Some times it does not work means, developer is improving api, or may be server problem. Its not a big thing.
Example from the home page of rethinkdb.com doesn't work as expected.
r.db("test").tableCreate("game");
r.db("test").table("game").indexCreate("score");
r.db("test").table("game").insert({name: "brandon", score: 60});
r.db("test").table("game").insert({name: "leon", score: 80});
r.db("test").table("game").insert({name: "connor", score: 100});
r.db("test").table("game").orderBy({index: "score"}).limit(3).changes()
Output:
{ "new_val": { "id": "c727b9eb-5aaa-46f9-bc09-a6c879cfbfa0" , "name":
"brandon" , "score": 60 } } { "new_val": { "id":
"b59d4314-b78c-48c9-8780-0f9d3a6b6887" , "name": "leon" , "score": 80
} } { "new_val": { "id": "519343b1-cd98-4969-8f07-7bff5d981c81" ,
"name": "connor" , "score": 100 } }
r.db("test").table("game").insert({name: "mike", score: 70});
Nothing changes but must be changed due to ordering by score.
r.db("test").table("game").get("519343b1-cd98-4969-8f07-7bff5d981c81").update({score: 50}) // {name: "connor"}
Still nothing..
So why ordered list is not updates as it should be?
This is a bug in the data explorer, unfortunately. It was fixed in https://github.com/rethinkdb/rethinkdb/issues/4852 and the fix will be pushed out as a point release soon. Until it's released I'd recommend using one of the drivers to test these queries instead.

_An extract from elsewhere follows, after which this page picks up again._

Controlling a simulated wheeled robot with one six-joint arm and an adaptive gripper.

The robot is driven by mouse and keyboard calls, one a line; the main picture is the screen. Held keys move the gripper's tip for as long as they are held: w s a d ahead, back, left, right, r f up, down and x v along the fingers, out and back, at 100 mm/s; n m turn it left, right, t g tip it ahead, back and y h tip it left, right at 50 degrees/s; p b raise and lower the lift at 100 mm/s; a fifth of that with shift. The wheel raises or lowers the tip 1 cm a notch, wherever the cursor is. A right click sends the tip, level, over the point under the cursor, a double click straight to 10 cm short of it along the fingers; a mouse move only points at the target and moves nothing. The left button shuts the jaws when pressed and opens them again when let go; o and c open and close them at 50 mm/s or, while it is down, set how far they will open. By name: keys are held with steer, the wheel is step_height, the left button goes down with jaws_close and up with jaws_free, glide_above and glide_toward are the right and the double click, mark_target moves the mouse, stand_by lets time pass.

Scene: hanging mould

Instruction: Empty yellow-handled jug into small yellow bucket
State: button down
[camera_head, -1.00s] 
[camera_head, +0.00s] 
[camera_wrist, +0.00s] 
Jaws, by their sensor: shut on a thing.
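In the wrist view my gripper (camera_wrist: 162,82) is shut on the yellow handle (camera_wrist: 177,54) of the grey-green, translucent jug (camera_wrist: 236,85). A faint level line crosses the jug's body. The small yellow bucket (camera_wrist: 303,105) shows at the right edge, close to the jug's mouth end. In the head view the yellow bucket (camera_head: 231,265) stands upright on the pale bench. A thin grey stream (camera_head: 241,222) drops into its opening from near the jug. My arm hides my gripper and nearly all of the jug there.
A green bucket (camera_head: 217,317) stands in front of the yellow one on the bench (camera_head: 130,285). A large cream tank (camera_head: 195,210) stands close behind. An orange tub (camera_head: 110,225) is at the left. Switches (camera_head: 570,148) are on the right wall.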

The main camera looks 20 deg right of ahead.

This appears to be a failure of the Web interface. Running these commands from a client driver (I tried it with the JavaScript driver on 2.1.3 and 2.1.4) shows the changes as expected, it's just that the Data Explorer does not update correctly. If you swap tabs to Table View and back you can see that the cursor has received the changes at the bottom.